Prompt
The records below are to be quoted in full; please keep every word exact.

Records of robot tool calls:
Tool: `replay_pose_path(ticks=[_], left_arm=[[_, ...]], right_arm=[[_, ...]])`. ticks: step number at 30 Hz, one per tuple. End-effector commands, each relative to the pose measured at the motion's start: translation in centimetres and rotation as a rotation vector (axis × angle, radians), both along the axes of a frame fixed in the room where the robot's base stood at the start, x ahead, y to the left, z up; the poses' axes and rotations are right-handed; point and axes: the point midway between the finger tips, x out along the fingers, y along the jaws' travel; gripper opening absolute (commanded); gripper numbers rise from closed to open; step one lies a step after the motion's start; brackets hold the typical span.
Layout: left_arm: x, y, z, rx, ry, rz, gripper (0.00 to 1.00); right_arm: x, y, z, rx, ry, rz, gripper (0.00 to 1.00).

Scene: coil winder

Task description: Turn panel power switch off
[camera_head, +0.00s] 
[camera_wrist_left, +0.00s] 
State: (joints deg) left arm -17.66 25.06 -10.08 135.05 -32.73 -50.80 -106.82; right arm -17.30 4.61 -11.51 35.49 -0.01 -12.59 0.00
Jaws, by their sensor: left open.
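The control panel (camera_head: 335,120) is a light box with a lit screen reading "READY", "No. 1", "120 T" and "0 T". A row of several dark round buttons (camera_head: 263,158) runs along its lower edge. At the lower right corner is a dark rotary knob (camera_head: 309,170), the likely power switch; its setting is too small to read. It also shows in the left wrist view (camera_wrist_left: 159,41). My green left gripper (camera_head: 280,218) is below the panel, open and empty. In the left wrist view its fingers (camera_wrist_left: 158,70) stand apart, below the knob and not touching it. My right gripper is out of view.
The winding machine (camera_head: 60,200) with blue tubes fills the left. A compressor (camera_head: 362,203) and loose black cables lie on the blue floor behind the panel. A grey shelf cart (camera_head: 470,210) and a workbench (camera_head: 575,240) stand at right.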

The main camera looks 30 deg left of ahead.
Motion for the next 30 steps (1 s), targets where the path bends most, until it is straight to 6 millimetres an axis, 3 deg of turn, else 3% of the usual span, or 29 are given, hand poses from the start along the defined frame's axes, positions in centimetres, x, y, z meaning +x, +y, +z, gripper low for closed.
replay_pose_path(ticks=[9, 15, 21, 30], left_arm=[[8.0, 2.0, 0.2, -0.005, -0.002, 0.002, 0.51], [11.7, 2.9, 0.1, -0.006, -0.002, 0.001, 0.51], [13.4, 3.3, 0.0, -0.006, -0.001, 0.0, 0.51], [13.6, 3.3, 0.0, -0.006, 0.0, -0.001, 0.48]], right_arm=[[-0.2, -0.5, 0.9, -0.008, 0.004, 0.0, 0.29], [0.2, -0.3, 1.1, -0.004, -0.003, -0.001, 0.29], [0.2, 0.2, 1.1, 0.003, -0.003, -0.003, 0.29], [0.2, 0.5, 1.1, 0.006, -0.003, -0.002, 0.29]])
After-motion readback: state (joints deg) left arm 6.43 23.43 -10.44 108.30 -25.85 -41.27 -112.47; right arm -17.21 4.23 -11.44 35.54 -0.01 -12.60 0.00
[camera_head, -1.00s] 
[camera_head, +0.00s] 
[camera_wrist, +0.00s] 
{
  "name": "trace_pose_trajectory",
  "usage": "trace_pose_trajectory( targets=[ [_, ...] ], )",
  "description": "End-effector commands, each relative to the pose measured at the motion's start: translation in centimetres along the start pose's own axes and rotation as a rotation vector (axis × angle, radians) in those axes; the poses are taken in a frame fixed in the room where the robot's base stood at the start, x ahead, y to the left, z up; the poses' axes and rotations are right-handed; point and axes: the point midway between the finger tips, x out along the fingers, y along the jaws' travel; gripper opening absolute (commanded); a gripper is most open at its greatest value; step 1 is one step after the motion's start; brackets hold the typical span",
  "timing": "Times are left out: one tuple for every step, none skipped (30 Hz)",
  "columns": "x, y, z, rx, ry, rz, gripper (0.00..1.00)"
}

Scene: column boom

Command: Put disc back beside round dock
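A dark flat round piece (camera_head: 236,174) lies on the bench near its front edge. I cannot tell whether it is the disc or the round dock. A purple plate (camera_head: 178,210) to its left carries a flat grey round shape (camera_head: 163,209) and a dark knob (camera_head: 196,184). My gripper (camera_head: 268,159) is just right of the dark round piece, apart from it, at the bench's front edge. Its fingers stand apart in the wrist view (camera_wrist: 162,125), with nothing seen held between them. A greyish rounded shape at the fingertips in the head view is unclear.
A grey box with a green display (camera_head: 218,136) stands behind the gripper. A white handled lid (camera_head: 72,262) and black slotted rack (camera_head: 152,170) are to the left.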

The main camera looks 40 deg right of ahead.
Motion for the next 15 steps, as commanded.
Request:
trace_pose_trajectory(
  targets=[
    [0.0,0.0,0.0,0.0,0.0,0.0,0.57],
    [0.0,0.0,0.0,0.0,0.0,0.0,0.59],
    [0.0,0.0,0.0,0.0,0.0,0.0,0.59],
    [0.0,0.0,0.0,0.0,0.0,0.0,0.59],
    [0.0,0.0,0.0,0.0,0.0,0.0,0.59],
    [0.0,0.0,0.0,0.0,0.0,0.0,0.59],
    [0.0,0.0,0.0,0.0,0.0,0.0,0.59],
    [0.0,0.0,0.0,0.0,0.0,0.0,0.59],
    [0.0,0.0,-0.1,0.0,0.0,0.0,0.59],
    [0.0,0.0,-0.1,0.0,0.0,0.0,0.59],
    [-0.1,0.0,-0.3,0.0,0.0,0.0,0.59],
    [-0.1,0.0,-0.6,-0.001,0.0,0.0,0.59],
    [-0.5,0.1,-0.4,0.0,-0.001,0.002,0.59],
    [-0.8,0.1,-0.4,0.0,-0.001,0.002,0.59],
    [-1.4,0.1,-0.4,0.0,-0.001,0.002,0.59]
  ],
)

Response below
Tool: `replay_pose_path(ticks=[_], left_arm=[[_, ...]], right_arm=[[_, ...]])`. ticks: step number at 30 Hz, one per tuple. End-effector commands, each relative to the pose measured at the motion's start: translation in centimetres and rotation as a rotation vector (axis × angle, radians), both along the axes of a frame fixed in the room where the robot's base stood at the start, x ahead, y to the left, z up; the poses' axes and rotations are right-handed; point and axes: the point midway between the finger tips, x out along the fingers, y along the jaws' travel; gripper opening absolute (commanded); gripper numbers rise from closed to open; step one lies a step after the motion's start; brackets hold the typical span.
Layout: left_arm: x, y, z, rx, ry, rz, gripper (0.00 to 1.00); right_arm: x, y, z, rx, ry, rz, gripper (0.00 to 1.00).

Scene: coil winder

Task description: Turn panel power switch off
[camera_head, +0.00s] 
[camera_wrist_left, +0.00s] 
State: (joints deg) left arm -17.66 25.06 -10.08 135.05 -32.73 -50.80 -106.82; right arm -17.30 4.61 -11.51 35.49 -0.01 -12.59 0.00
Jaws, by their sensor: left open.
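The control panel (camera_head: 335,120) is a light box with a lit screen reading "READY", "No. 1", "120 T" and "0 T". A row of several dark round buttons (camera_head: 263,158) runs along its lower edge. At the lower right corner is a dark rotary knob (camera_head: 309,170), the likely power switch; its setting is too small to read. It also shows in the left wrist view (camera_wrist_left: 159,41). My green left gripper (camera_head: 280,218) is below the panel, open and empty. In the left wrist view its fingers (camera_wrist_left: 158,70) stand apart, below the knob and not touching it. My right gripper is out of view.
The winding machine (camera_head: 60,200) with blue tubes fills the left. A compressor (camera_head: 362,203) and loose black cables lie on the blue floor behind the panel. A grey shelf cart (camera_head: 470,210) and a workbench (camera_head: 575,240) stand at right.

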The main camera looks 30 deg left of ahead.
Motion for the next 30 steps (1 s), targets where the path bends most, until it is straight to 6 millimetres an axis, 3 deg of turn, else 3% of the usual span, or 29 are given, hand poses from the start along the defined frame's axes, positions in centimetres, x, y, z meaning +x, +y, +z, gripper low for closed.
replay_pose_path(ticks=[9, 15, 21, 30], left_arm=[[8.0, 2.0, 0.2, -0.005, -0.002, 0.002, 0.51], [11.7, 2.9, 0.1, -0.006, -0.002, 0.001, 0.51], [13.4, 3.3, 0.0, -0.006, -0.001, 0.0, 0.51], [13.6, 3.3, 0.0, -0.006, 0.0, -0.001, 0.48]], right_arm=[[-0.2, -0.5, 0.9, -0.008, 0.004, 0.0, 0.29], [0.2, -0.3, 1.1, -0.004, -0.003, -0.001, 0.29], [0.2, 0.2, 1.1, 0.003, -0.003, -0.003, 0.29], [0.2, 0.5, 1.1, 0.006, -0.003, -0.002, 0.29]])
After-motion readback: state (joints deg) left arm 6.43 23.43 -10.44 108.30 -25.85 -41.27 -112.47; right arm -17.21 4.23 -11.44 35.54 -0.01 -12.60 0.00
[camera_head, -1.00s] 
[camera_head, +0.00s] 
[camera_wrist, +0.00s] 
{
  "name": "trace_pose_trajectory",
  "usage": "trace_pose_trajectory( targets=[ [_, ...] ], )",
  "description": "End-effector commands, each relative to the pose measured at the motion's start: translation in centimetres along the start pose's own axes and rotation as a rotation vector (axis × angle, radians) in those axes; the poses are taken in a frame fixed in the room where the robot's base stood at the start, x ahead, y to the left, z up; the poses' axes and rotations are right-handed; point and axes: the point midway between the finger tips, x out along the fingers, y along the jaws' travel; gripper opening absolute (commanded); a gripper is most open at its greatest value; step 1 is one step after the motion's start; brackets hold the typical span",
  "timing": "Times are left out: one tuple for every step, none skipped (30 Hz)",
  "columns": "x, y, z, rx, ry, rz, gripper (0.00..1.00)"
}

Scene: column boom

Command: Put disc back beside round dock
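A dark flat round piece (camera_head: 236,174) lies on the bench near its front edge. I cannot tell whether it is the disc or the round dock. A purple plate (camera_head: 178,210) to its left carries a flat grey round shape (camera_head: 163,209) and a dark knob (camera_head: 196,184). My gripper (camera_head: 268,159) is just right of the dark round piece, apart from it, at the bench's front edge. Its fingers stand apart in the wrist view (camera_wrist: 162,125), with nothing seen held between them. A greyish rounded shape at the fingertips in the head view is unclear.
A grey box with a green display (camera_head: 218,136) stands behind the gripper. A white handled lid (camera_head: 72,262) and black slotted rack (camera_head: 152,170) are to the left.

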The main camera looks 40 deg right of ahead.
Motion for the next 15 steps, as commanded.
Request:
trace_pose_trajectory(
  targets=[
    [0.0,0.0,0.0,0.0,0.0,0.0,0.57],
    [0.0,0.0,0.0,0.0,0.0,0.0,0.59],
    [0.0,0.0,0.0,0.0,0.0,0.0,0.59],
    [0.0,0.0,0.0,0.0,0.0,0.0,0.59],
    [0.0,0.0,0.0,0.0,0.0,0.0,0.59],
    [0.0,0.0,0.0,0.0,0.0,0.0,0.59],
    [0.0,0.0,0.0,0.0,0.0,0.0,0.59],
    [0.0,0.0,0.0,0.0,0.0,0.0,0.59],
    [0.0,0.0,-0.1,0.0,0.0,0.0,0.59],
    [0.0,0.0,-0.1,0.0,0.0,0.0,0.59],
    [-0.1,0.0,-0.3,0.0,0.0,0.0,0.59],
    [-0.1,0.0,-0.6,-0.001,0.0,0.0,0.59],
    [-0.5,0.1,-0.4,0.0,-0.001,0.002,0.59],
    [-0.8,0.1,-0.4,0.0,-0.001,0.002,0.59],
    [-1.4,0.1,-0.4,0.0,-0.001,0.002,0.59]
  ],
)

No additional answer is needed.